From these topic classifications, we note a significant change in the types of appropriations being earmarked. The biggest increase was in the percentage of appropriations related to Labor, Health, and Education. Defense and Military Affairs earmarks mostly increased during the Bush administration. Meanwhile, Energy and Water earmarks decreased by nearly 30% during the same 15-year period.


The biggest utility associated with these topic classifications is that they provide more granular insights on how the structure and topics of earmarking have changed over time. They also lend insight into which states and locations have benefited from certain types of earmarked allocations over time and where potential types of earmarking could have been wasteful. We also built an interactive demo upon this information.

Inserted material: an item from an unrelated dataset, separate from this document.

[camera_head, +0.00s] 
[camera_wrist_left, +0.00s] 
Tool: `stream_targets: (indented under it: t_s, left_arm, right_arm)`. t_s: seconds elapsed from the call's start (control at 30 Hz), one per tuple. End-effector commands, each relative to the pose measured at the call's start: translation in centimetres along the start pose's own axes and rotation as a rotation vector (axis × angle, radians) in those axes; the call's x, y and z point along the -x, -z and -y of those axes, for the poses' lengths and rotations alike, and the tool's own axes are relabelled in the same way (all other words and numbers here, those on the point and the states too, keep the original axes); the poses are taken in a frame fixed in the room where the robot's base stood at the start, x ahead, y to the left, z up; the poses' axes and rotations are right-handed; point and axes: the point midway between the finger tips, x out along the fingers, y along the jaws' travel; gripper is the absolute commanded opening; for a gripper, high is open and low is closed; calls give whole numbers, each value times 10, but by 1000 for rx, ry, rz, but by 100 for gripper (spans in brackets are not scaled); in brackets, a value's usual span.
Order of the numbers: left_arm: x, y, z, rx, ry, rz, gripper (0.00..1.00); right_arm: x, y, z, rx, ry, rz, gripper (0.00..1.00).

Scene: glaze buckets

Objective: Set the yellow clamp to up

Digging Deeper for Democracy

Policymaking based on politics rather than scientific evidence erodes the effectiveness of the American republic. Our summer project highlighted how machine learning techniques can be used to efficiently extract valuable information hidden within thousands of pages of congressional documents. In the next phase of this project, we plan to do the following:

  • Improve our table-parsing algorithm to more effectively detect values and sponsors associated with each earmark
  • Extend our system by building models to detect earmarks in free text
  • Apply our algorithm to congressional documents beyond bills and reports (e.g. congressional resolutions, memos and supplemental appropriations bills)

More generally, bills often go up for a vote before legislators can thoroughly read them. Constituents can’t review legislation pertinent to their livelihood and contact their representatives to raise concerns. This project establishes the foundation for future work on applying data science to effectively mobilize the American public on important issues.